Data excerpt »
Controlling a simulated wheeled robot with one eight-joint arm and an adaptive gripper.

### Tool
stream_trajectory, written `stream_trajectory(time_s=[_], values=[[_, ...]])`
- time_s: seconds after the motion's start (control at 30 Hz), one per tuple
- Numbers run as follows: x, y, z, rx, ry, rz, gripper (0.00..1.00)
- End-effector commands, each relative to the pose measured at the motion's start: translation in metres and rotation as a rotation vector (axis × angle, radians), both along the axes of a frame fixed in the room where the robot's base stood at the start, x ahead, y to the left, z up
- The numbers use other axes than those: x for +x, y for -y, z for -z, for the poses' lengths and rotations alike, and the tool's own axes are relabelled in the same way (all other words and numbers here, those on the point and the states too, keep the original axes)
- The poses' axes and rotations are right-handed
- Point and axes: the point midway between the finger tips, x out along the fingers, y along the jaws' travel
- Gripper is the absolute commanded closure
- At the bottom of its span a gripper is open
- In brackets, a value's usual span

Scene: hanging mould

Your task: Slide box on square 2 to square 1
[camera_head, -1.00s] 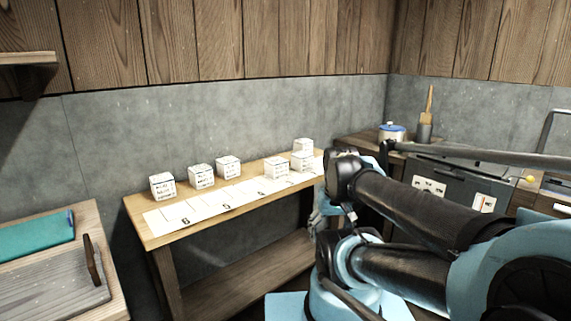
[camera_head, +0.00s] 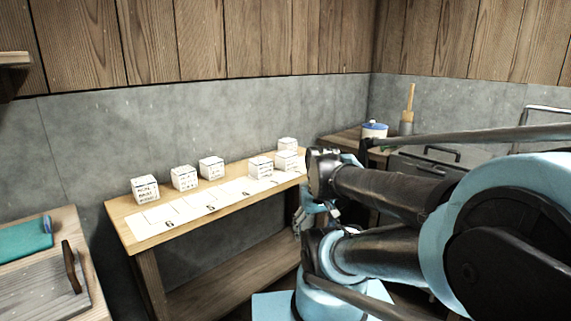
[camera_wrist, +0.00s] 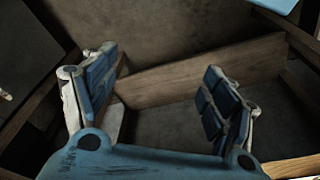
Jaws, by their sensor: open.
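Several white boxes with black writing stand on a wooden table. One box (camera_head: 261,168) and another box (camera_head: 286,160) sit on the white strip of squares (camera_head: 196,210) toward its right end. A "6" shows on the strip's left part; the numbers near those two boxes are too small or hidden, so I cannot tell which is on square 2. My gripper (camera_head: 310,218) is at the table's right front, partly hidden by my arm. In the wrist view, my gripper (camera_wrist: 165,98) has its blue-padded fingers apart with nothing between them.
More white boxes (camera_head: 145,189) (camera_head: 184,178) (camera_head: 211,167) (camera_head: 288,144) stand behind the strip. A lower shelf (camera_head: 235,275) runs under the table. A counter with a blue-lidded pot (camera_head: 374,131) is at the right. A side table with a teal object (camera_head: 25,241) is at the left.

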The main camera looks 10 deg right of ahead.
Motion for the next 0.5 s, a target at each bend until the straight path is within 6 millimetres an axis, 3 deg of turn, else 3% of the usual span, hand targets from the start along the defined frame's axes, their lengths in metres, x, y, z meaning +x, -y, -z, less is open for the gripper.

Given instruction » Reproduce every line of the listing above in which the string "each" appears.

The reply »
- End-effector commands, each relative to the pose measured at the motion's start: translation in metres and rotation as a rotation vector (axis × angle, radians), both along the axes of a frame fixed in the room where the robot's base stood at the start, x ahead, y to the left, z up
Motion for the next 0.5 s, a target at each bend until the straight path is within 6 millimetres an axis, 3 deg of turn, else 3% of the usual span, hand targets from the start along the defined frame's axes, their lengths in metres, x, y, z meaning +x, -y, -z, less is open for the gripper.

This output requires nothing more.